Repeat the entire listing exactly.

-- MATERIAL start --

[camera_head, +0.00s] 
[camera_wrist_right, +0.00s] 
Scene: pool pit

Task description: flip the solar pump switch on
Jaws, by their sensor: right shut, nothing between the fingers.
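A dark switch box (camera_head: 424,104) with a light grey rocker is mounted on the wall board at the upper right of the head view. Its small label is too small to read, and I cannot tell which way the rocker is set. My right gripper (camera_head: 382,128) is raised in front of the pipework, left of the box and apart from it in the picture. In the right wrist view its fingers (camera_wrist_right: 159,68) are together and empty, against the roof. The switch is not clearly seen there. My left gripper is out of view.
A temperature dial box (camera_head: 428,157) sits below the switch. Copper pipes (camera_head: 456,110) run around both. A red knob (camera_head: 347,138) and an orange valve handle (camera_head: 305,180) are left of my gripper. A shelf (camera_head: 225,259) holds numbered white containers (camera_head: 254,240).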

-- MATERIAL end --

**EXERCISE SOLUTION:**
[camera_head, +0.00s] 
[camera_wrist_right, +0.00s] 
Scene: pool pit

Task description: flip the solar pump switch on
Jaws, by their sensor: right shut, nothing between the fingers.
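A dark switch box (camera_head: 424,104) with a light grey rocker is mounted on the wall board at the upper right of the head view. Its small label is too small to read, and I cannot tell which way the rocker is set. My right gripper (camera_head: 382,128) is raised in front of the pipework, left of the box and apart from it in the picture. In the right wrist view its fingers (camera_wrist_right: 159,68) are together and empty, against the roof. The switch is not clearly seen there. My left gripper is out of view.
A temperature dial box (camera_head: 428,157) sits below the switch. Copper pipes (camera_head: 456,110) run around both. A red knob (camera_head: 347,138) and an orange valve handle (camera_head: 305,180) are left of my gripper. A shelf (camera_head: 225,259) holds numbered white containers (camera_head: 254,240).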

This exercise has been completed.